If the indexing process is interrupted (e.g., due to a power outage or manual cancellation), the tool will leave a temporary file with a `.tmp` extension. When you run the tool again with the same configuration, it will detect this file and **automatically resume the process** from where it left off, ensuring that no progress is lost.

-----

## Command-Line Arguments

All options in the config file can be overridden via command-line arguments.
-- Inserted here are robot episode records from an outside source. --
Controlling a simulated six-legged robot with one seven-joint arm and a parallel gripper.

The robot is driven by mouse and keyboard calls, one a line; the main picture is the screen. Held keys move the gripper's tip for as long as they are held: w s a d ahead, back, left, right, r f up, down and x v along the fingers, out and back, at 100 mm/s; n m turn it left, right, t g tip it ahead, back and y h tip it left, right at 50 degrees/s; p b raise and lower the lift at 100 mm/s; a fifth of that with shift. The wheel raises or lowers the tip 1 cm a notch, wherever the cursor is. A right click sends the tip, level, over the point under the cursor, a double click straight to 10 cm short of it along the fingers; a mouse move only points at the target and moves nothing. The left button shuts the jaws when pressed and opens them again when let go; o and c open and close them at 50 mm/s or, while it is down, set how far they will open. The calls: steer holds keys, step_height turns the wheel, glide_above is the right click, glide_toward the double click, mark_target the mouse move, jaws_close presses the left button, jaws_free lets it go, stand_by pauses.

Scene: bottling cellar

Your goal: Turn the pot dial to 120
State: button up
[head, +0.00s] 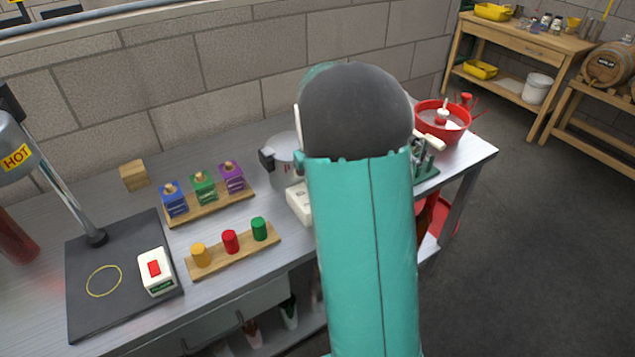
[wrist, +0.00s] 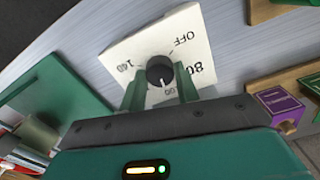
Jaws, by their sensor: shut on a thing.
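The pot dial (wrist: 160,71) is a round black knob on a white panel (wrist: 125,58) marked OFF, 80 and 140. A partly covered mark, likely 100, sits below the knob, and I cannot see a 120 mark. The knob's white pointer faces down toward that partly covered mark. My gripper (wrist: 161,80) is shut on the knob, with one green finger on each side. In the head view the metal pot (head: 283,160) and its white control box (head: 298,203) show left of my arm, partly covered; my gripper is hidden there.
Left of the pot stand a rack of blue, green and purple boxes (head: 203,187) and a board with yellow, red and green cylinders (head: 232,252). A red bowl (head: 442,125) stands right of my arm. A hot lamp (head: 18,150) overhangs a black plate at far left.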

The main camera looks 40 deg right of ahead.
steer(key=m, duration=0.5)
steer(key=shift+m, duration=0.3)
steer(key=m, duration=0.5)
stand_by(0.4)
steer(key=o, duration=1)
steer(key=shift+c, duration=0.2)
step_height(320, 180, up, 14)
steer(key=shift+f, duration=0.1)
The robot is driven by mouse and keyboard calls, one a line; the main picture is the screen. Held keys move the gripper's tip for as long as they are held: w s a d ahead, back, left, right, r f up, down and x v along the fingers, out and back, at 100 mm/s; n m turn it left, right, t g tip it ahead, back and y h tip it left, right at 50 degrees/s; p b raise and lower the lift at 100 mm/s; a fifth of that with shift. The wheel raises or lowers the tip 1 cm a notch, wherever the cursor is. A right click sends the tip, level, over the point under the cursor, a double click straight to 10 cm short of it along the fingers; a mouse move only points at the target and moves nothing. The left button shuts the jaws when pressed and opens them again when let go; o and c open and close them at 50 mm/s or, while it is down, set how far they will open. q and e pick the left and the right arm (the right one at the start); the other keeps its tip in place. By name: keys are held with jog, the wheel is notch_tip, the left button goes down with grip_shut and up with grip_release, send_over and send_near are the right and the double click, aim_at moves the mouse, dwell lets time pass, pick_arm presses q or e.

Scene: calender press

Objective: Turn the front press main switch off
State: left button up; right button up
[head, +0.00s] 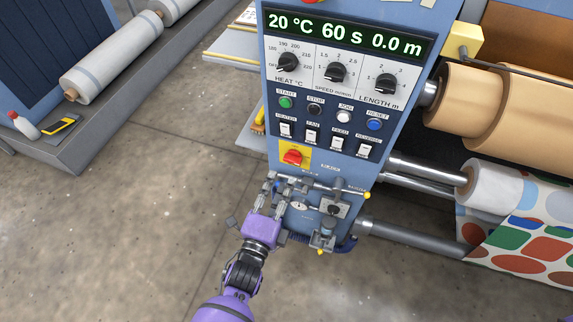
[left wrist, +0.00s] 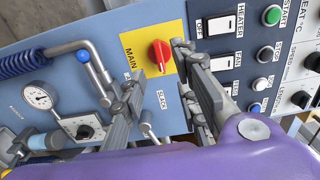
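The main switch is a red knob (head: 293,157) on a yellow plate (head: 305,148), low on the press's blue control panel. In the left wrist view the red knob (left wrist: 160,55) lies beyond and between my fingertips, with its handle along the line of the word MAIN. My left gripper (head: 287,181) is open and empty, just below the knob in the head view. The left wrist view also shows its spread fingers (left wrist: 156,68). I see no clear contact with the knob. My right gripper is not in view.
The lit display (head: 345,33) reads 20 °C, 60 s, 0.0 m. Dials, buttons and white rocker switches (head: 311,136) sit above the knob. A gauge (left wrist: 38,97), a bent pipe with a blue ball (left wrist: 82,55) and a valve (head: 333,208) crowd the area below it.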

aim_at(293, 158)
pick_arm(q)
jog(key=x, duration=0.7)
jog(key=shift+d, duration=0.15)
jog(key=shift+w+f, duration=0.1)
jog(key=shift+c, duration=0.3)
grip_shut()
| Argument | Description | Default (from config) |
| :--- | :--- | :--- |
| `-c`, `--config-file` | Path to a YAML configuration file. | `None` |
| `-i`, `--input-dirs` | One or more directories to scan for images. | `None` |
| `-o`, `--output-file` | Path for the output index file. | `None` |
| `--model-name` | Hugging Face model name for vision embeddings. | `google/siglip2-base-patch16-naflex` |
| `--batch-size` | Number of images to process in a single batch. | `32` |
| `--device` | Device to use for processing (`auto`, `cpu`, `cuda`). | `auto` |
| `--output-format` | Format for the output file (`jsonl`, `pkl`). | `jsonl` |
| `--log-level` | Set the logging level (`DEBUG`, `INFO`, `WARNING`, `ERROR`). | `INFO` |
| `--reindex` | Enable re-indexing mode. Only processes new or modified files. | `False` |
| `--source-index` | Path to an existing index to use as the source for re-indexing. | `output_file` |

-----

## License 📄

This project is licensed under the MIT License. See the `pyproject.toml` file for details.